WHAT THIS TASK INVOLVES: Everything from the line containing "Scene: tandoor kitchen" to the last line of the records must be returned verbatim; nothing else belongs in the output.
##########
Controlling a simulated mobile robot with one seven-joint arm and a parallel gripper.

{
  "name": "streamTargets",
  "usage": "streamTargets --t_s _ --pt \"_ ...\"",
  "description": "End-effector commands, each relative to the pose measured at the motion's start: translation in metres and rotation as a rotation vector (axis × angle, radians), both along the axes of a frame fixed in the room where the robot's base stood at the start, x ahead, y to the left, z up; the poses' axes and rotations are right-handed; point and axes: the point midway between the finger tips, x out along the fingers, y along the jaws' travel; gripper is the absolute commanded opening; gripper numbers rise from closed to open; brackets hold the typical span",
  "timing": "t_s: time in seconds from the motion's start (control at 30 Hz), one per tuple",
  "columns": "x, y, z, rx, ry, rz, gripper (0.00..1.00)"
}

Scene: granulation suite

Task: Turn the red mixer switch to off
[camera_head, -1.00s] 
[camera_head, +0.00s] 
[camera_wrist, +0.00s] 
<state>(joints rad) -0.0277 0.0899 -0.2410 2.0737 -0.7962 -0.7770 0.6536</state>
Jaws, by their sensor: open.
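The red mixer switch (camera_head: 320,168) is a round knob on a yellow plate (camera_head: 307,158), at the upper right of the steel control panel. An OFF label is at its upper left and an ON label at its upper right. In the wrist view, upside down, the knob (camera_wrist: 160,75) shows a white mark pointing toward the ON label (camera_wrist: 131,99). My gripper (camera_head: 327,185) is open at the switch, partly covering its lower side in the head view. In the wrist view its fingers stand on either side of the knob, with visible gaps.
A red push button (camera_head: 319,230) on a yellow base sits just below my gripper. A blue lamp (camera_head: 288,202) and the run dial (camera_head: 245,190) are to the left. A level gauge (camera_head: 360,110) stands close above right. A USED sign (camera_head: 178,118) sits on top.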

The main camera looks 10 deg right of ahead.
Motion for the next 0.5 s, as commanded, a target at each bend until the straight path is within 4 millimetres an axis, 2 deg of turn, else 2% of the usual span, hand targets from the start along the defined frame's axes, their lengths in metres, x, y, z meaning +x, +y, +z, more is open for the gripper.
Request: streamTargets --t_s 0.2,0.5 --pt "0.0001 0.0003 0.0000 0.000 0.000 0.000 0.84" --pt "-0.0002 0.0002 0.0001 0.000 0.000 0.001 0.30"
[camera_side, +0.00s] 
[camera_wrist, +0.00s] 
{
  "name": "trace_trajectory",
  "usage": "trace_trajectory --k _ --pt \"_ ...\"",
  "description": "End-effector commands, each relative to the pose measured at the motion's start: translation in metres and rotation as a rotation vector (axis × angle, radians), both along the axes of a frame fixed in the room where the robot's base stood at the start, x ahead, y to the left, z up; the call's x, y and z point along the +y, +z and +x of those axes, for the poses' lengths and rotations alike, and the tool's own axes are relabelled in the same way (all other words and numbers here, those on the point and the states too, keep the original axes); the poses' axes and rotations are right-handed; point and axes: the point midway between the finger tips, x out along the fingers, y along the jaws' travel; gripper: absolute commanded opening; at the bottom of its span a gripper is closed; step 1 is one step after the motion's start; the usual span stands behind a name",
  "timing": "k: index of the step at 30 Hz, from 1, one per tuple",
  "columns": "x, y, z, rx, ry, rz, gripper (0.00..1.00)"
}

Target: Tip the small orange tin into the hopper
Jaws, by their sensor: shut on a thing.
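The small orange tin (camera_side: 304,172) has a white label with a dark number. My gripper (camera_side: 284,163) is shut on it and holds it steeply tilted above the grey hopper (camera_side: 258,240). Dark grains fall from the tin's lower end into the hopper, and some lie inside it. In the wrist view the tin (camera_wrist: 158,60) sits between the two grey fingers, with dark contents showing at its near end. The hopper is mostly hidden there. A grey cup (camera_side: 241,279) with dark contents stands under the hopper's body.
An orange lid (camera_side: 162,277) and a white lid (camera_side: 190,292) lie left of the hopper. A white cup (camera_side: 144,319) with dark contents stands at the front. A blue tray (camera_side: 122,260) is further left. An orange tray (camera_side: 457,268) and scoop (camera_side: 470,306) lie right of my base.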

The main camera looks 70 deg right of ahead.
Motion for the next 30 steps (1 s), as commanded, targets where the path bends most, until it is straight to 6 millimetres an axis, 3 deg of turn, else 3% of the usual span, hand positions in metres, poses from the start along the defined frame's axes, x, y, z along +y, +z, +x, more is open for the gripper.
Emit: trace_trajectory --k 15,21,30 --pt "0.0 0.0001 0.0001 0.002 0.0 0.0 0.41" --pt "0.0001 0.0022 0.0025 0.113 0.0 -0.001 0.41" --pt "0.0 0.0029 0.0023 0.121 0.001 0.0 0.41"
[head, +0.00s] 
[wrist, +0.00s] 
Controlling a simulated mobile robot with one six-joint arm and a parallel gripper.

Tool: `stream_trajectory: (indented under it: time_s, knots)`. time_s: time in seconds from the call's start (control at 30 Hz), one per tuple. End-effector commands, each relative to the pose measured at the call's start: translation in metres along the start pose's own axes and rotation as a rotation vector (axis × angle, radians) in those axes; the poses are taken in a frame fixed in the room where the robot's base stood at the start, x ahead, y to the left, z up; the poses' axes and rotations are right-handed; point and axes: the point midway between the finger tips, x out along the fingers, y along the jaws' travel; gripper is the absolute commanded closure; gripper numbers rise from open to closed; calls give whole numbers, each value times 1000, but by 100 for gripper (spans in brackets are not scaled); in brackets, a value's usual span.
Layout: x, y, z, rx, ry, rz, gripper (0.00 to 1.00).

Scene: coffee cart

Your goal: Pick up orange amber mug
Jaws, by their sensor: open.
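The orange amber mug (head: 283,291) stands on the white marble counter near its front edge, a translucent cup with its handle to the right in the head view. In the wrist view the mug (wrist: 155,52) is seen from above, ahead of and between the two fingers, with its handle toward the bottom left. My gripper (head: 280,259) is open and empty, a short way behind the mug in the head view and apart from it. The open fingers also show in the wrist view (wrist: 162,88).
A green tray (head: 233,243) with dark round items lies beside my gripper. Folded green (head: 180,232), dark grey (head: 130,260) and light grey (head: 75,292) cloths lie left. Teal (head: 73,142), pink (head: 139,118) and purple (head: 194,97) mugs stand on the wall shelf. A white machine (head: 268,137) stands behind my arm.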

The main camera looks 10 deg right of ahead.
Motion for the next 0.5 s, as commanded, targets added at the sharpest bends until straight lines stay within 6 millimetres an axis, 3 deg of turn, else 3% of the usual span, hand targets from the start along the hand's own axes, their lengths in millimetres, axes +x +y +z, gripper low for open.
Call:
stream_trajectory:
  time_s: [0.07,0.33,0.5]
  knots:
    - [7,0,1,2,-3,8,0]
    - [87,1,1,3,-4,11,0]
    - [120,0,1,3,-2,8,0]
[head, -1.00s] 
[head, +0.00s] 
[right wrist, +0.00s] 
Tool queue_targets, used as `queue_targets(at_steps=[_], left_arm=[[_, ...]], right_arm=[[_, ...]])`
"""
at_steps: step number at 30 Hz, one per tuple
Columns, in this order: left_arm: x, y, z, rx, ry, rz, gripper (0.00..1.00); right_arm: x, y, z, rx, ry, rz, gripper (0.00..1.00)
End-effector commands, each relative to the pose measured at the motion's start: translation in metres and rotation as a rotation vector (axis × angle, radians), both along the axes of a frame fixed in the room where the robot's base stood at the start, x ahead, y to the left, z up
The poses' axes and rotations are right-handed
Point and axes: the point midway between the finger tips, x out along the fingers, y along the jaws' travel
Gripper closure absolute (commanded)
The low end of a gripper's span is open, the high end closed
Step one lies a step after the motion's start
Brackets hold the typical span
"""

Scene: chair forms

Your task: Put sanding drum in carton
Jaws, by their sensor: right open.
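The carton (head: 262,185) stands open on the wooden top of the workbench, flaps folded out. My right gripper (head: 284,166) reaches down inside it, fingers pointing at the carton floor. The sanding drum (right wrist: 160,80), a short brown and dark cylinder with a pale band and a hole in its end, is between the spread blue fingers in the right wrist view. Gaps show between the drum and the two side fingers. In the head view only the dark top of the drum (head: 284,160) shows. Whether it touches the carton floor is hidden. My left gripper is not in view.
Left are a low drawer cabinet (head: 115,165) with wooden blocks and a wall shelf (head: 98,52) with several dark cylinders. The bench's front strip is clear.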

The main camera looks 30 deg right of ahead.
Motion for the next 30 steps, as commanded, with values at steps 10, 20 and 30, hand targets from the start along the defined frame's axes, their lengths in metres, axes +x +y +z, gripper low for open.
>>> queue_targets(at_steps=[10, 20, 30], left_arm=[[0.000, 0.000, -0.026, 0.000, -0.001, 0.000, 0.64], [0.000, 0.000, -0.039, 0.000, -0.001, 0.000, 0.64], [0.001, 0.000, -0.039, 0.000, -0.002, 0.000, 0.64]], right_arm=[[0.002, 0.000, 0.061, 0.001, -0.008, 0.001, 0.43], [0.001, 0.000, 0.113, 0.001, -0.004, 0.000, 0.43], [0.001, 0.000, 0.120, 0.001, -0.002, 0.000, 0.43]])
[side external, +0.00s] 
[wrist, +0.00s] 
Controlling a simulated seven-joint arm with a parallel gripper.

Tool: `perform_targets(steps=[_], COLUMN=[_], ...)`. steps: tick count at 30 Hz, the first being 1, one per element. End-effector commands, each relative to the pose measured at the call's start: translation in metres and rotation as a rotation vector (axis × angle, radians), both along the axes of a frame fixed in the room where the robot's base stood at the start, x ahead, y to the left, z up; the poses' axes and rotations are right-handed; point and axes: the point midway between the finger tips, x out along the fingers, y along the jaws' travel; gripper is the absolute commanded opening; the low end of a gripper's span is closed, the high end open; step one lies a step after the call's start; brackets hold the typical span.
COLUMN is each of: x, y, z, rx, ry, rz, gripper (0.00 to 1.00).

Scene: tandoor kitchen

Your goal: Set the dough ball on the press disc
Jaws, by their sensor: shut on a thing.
##########
COMPLETED TASK:
Scene: tandoor kitchen

Your goal: Set the dough ball on the press disc
Jaws, by their sensor: shut on a thing.

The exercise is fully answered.